**Problem description:** Which lines below hold the word "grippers"? Copy all of them.

---------- Data supplied

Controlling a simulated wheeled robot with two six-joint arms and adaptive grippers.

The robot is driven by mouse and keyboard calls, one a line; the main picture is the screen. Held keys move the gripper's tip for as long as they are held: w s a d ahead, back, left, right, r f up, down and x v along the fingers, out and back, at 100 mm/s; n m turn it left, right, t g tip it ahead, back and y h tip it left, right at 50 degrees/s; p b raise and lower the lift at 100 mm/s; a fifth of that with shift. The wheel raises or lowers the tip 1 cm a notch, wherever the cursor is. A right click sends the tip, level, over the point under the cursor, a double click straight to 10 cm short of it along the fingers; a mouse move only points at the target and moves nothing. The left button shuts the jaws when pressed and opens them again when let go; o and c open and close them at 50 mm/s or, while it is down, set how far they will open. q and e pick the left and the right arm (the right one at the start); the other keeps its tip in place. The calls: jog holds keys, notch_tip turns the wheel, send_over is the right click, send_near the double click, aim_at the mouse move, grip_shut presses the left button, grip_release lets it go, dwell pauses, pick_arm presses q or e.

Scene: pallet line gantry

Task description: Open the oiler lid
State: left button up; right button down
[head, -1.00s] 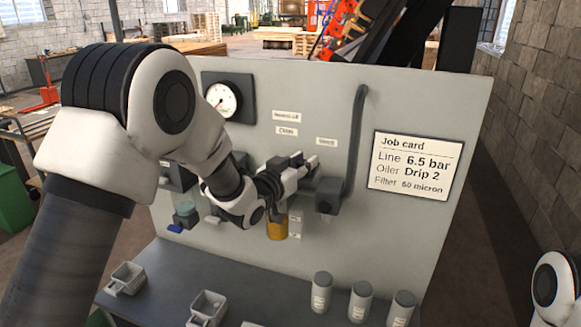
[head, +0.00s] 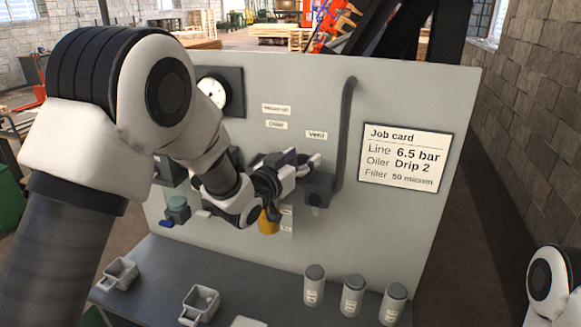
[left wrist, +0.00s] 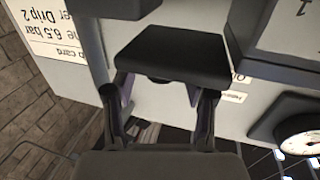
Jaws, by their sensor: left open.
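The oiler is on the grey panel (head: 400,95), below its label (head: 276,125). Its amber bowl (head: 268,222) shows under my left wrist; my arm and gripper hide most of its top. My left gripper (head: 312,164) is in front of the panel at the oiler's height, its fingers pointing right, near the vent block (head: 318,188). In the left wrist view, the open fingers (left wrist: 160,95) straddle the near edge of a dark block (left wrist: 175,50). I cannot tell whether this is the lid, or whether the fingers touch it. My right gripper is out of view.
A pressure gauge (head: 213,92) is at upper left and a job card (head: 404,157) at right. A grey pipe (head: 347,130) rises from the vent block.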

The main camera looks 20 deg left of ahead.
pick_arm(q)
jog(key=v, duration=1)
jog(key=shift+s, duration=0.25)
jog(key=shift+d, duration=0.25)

--------------------
---------- Data supplied

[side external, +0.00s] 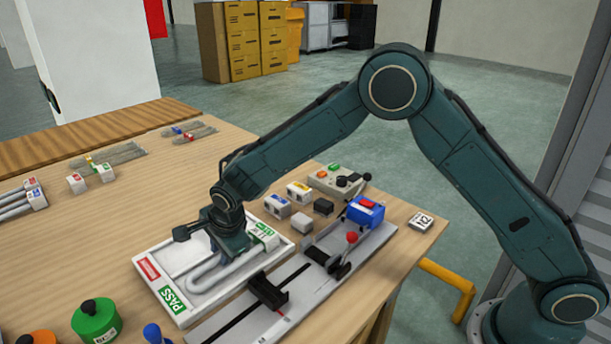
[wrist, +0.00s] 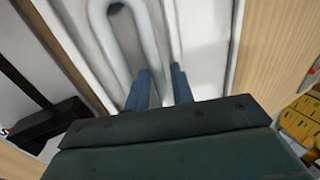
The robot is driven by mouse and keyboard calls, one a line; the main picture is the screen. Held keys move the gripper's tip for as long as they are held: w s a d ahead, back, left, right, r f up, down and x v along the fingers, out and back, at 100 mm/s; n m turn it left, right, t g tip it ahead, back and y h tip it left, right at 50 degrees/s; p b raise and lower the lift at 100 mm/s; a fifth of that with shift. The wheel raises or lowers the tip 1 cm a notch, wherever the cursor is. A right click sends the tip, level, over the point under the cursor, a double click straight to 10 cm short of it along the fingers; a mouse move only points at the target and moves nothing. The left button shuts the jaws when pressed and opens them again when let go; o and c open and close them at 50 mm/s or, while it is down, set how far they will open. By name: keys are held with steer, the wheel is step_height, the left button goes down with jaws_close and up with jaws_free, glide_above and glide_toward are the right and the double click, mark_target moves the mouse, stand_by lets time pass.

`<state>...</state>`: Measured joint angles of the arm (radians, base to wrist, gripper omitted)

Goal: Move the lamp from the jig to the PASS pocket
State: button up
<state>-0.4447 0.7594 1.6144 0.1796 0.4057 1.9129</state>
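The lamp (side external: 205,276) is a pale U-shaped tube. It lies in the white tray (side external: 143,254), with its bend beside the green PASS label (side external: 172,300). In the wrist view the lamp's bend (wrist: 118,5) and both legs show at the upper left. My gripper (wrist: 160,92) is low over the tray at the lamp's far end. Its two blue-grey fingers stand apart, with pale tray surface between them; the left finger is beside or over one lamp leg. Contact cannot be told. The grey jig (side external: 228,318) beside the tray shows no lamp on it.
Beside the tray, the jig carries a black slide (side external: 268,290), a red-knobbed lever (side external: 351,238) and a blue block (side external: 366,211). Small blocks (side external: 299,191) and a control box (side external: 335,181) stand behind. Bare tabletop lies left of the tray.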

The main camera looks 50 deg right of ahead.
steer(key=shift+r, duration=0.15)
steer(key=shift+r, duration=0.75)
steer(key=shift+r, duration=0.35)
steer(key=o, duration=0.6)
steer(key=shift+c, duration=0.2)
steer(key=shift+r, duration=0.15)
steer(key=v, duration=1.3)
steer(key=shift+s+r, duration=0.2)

--------------------
---------- Data supplied

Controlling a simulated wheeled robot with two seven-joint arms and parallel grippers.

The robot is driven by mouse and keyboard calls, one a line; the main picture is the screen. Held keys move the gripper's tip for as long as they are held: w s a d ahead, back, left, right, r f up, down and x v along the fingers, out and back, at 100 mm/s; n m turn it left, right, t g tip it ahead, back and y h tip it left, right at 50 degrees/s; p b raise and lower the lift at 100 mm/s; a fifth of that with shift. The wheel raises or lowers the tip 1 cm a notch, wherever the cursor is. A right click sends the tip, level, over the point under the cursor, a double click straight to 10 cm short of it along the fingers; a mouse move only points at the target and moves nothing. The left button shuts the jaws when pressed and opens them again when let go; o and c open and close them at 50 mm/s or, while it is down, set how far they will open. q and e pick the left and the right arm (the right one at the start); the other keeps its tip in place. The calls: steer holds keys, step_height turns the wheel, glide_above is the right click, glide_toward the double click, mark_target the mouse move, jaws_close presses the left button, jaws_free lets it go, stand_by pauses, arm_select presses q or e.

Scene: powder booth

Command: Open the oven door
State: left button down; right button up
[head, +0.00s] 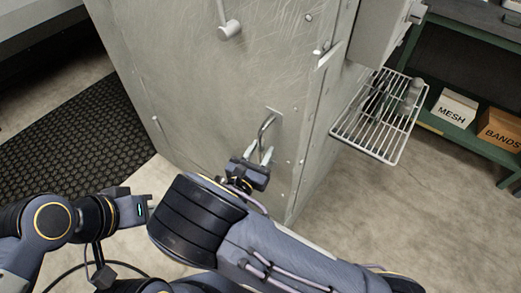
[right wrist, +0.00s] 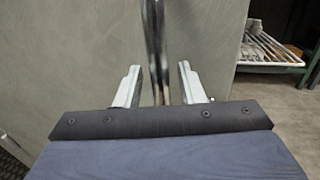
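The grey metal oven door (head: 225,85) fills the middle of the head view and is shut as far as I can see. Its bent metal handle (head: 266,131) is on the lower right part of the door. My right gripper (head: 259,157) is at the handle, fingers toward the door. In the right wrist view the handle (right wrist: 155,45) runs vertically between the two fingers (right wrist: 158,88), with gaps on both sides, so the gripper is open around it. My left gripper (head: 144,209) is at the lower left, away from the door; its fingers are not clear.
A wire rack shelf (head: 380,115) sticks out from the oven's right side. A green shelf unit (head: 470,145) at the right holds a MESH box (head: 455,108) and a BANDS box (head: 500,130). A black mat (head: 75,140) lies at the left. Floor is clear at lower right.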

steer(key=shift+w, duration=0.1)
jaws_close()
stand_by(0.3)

--------------------

**Result below:**
Controlling a simulated wheeled robot with two six-joint arms and adaptive grippers.
Controlling a simulated wheeled robot with two seven-joint arms and parallel grippers.

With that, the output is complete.